--- What you should do ---
Can you output the material exactly as written, minus any pictures it holds?
= = = = = = =
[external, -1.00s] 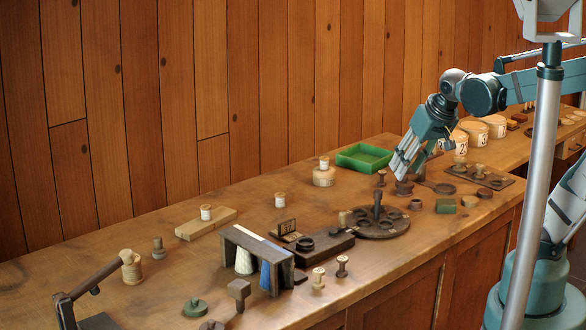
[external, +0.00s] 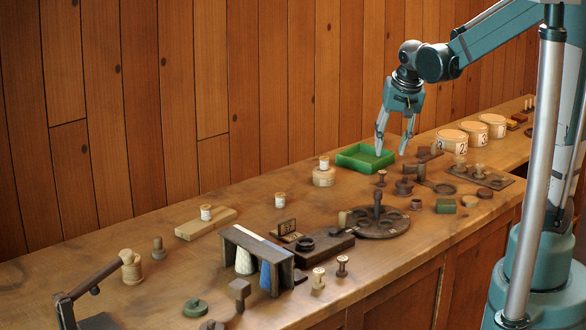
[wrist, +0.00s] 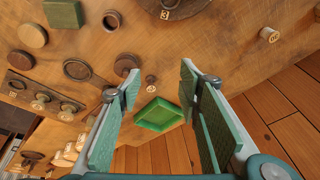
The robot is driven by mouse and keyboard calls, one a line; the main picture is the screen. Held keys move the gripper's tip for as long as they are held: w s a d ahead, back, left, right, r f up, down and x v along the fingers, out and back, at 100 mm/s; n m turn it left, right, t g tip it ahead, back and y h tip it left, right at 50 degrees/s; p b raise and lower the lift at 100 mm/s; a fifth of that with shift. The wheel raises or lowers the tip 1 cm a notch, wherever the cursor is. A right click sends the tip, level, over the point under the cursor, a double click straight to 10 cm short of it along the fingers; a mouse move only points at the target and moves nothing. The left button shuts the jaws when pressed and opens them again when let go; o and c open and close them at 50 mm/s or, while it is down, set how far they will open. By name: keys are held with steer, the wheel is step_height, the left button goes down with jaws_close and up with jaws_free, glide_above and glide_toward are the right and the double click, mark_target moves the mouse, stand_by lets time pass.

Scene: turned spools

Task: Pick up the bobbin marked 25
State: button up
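Several pale bobbins with light labels stand on the bench in the external view: one on bare wood (external: 280,200), one on a wooden block (external: 206,212), and one on a round box (external: 324,163). Their marks are too small to read there. In the wrist view a pale bobbin (wrist: 269,34) at the upper right carries a dark two-digit mark that I cannot read surely as 25. My gripper (external: 391,152) is open and empty, above the bench by the green tray. Its spread fingers also show in the wrist view (wrist: 160,75).
The empty green tray (external: 360,168) sits near the back wall. A dark round rack with a post (external: 377,215), a dark arch stand (external: 257,262) and numbered round tubs (external: 452,140) stand around. Bare bench lies between the loose pale bobbins.

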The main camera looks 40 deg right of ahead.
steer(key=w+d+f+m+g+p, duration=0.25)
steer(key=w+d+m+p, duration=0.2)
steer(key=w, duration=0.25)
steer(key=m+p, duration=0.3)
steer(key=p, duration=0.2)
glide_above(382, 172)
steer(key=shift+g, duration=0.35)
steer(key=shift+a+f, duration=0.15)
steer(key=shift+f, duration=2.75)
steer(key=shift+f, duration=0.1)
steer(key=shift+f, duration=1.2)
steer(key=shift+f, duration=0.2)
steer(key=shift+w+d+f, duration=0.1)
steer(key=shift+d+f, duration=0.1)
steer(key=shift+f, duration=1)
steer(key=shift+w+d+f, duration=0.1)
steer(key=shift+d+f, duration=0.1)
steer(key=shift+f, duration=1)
= = = = = = =
--- Finished exercise ---
[external, -1.00s] 
[external, +0.00s] 
[wrist, +0.00s] 
The robot is driven by mouse and keyboard calls, one a line; the main picture is the screen. Held keys move the gripper's tip for as long as they are held: w s a d ahead, back, left, right, r f up, down and x v along the fingers, out and back, at 100 mm/s; n m turn it left, right, t g tip it ahead, back and y h tip it left, right at 50 degrees/s; p b raise and lower the lift at 100 mm/s; a fifth of that with shift. The wheel raises or lowers the tip 1 cm a notch, wherever the cursor is. A right click sends the tip, level, over the point under the cursor, a double click straight to 10 cm short of it along the fingers; a mouse move only points at the target and moves nothing. The left button shuts the jaws when pressed and opens them again when let go; o and c open and close them at 50 mm/s or, while it is down, set how far they will open. By name: keys are held with steer, the wheel is step_height, the left button goes down with jaws_close and up with jaws_free, glide_above and glide_toward are the right and the double click, mark_target moves the mouse, stand_by lets time pass.

Scene: turned spools

Task: Pick up the bobbin marked 25
State: button up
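Several pale bobbins with light labels stand on the bench in the external view: one on bare wood (external: 280,200), one on a wooden block (external: 206,212), and one on a round box (external: 324,163). Their marks are too small to read there. In the wrist view a pale bobbin (wrist: 269,34) at the upper right carries a dark two-digit mark that I cannot read surely as 25. My gripper (external: 391,152) is open and empty, above the bench by the green tray. Its spread fingers also show in the wrist view (wrist: 160,75).
The empty green tray (external: 360,168) sits near the back wall. A dark round rack with a post (external: 377,215), a dark arch stand (external: 257,262) and numbered round tubs (external: 452,140) stand around. Bare bench lies between the loose pale bobbins.

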The main camera looks 40 deg right of ahead.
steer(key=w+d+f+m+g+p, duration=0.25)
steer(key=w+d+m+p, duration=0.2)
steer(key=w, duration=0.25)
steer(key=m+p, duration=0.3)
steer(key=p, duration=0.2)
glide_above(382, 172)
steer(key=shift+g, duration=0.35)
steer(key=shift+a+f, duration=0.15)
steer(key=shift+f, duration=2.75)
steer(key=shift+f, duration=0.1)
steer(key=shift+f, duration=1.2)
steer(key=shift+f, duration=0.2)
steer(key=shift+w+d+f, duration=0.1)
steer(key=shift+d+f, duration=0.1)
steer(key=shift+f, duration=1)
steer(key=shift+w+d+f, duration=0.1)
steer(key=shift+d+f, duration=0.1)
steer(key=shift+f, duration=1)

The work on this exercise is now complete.